[start of SOURCE DATA]
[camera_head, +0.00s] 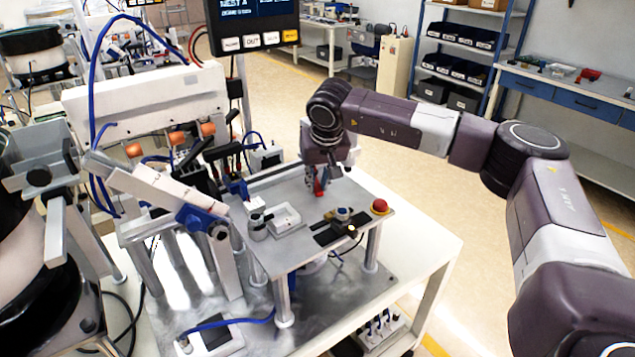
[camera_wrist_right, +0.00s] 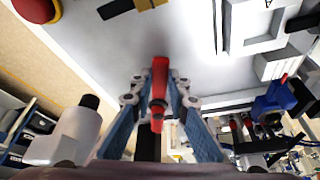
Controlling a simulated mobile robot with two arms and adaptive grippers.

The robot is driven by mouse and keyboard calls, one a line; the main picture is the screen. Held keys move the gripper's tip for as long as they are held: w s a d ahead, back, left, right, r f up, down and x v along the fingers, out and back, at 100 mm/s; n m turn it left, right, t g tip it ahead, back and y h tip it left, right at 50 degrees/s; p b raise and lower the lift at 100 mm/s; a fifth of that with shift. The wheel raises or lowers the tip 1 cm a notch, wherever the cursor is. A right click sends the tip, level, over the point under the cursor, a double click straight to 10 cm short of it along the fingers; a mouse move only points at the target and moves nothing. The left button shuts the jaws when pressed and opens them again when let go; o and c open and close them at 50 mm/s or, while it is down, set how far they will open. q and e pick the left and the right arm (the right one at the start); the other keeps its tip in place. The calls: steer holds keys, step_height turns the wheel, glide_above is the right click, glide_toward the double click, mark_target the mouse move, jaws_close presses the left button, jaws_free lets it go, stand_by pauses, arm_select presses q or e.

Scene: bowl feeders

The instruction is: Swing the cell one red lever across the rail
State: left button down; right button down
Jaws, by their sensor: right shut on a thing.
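The red lever (camera_head: 319,188) stands near the back of the raised grey plate (camera_head: 265,185). My right gripper (camera_head: 318,178) reaches down to it from above and is shut on it. In the right wrist view the red lever (camera_wrist_right: 159,75) lies between the two blue-grey fingers of the gripper (camera_wrist_right: 157,90), with its red end showing past the fingertips. The lever's base is hidden. A pale sloping rail (camera_head: 160,190) runs at the left of the plate; I cannot tell whether it is the rail named. My left gripper is not in view.
On the plate are a red mushroom button (camera_head: 380,206), a black fixture with a knob (camera_head: 343,214) and a grey block (camera_head: 286,219). Blue and black clamps stand left of the lever. A control screen (camera_head: 252,20) hangs behind. The floor beyond the plate is clear.

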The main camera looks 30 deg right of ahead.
[end of SOURCE DATA]
TO DO ::
Write out exactly the lines from the one with "The instruction is: Swing" through the one with "State: left button down; right button down", including both, and no others.

FULL SOLUTION ::
The instruction is: Swing the cell one red lever across the rail
State: left button down; right button down

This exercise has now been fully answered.